With a series of ordinances governing its growing homeless population, Dallas is gaining a reputation as a city uncharitable toward some of its neediest citizens. The National Coalition for the Homeless recently ranked Dallas sixth among the Top 10 ''meanest" cities in the country. No.1 was Sarasota, Fla.
Dallas officials say they are trying to steer the homeless toward help and make the streets a little safer for them. But advocates for the estimated 9,000 homeless people in Dallas say the city is pursuing a harsh and pitiless policy.
''That's like a form of social Darwinism, if you cut off food to force people to get help, and it really doesn't work that way," said Michael Stoops, acting executive director of the National Coalition for the Homeless.
Last month, Dallas began enforcing an ordinance that prohibits charities from distributing free food to the homeless except at city-approved locations and only after volunteers undergo food safety training, provided free by the city. Violations of the law, enforced by city food inspectors, are punishable by fines up to $2,000.

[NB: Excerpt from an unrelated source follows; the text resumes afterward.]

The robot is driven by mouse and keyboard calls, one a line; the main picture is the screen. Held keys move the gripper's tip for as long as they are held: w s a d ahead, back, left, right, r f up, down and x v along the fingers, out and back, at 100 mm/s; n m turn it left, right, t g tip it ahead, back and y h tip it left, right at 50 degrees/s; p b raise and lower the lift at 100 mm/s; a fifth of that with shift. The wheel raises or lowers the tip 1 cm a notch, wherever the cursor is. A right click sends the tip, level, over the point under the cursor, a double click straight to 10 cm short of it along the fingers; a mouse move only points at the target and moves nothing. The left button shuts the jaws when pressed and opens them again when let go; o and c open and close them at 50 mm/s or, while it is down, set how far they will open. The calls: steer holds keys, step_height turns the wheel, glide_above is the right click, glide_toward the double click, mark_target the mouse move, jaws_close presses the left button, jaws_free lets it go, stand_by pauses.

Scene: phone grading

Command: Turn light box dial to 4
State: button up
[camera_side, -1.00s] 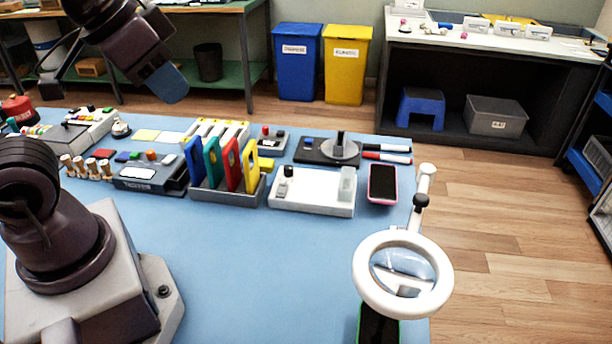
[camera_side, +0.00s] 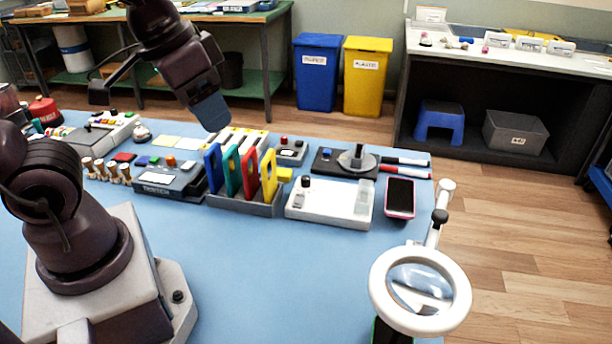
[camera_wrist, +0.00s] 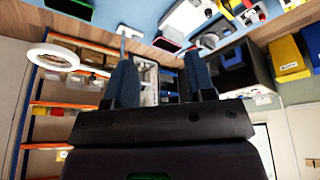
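A flat white box (camera_side: 331,203), which looks like the light box, lies right of the middle group on the blue table. It has a small dark knob (camera_side: 302,190) at its left end and an upright grey translucent piece at its right. I cannot read any dial number or setting. My gripper (camera_side: 211,112) hangs in the air up and left of the box, apart from everything. In the wrist view its two blue fingers (camera_wrist: 160,65) stand apart with nothing between them.
A rack of coloured panels (camera_side: 240,200) stands just left of the white box. A phone (camera_side: 400,198) lies to its right, and a ring magnifier (camera_side: 420,290) stands nearer the front. A dark plate with a grey disc (camera_side: 357,160) is behind. The front middle of the table is clear.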

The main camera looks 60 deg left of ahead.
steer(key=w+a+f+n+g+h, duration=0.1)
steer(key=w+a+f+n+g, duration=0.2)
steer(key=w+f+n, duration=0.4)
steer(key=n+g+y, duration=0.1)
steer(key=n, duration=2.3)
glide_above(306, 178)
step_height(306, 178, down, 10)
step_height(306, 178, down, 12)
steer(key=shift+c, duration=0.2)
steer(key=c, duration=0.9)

''It's OK to sell someone a sandwich, but if I hand a sandwich to a homeless person, I'm committing a crime," groused Charles Wellhausen, a volunteer for the Sathya Sai Baba Center.
The ordinance was passed last summer. Over the past few years, Dallas has also banned begging, and prohibited possession of a shopping cart except on the cart owner's property.
Mayor Laura Miller said that the city is actually trying to help the homeless, whose population doubled last year and is expected to grow again as displaced Hurricane Katrina evacuees lose their free federal housing this month.![]()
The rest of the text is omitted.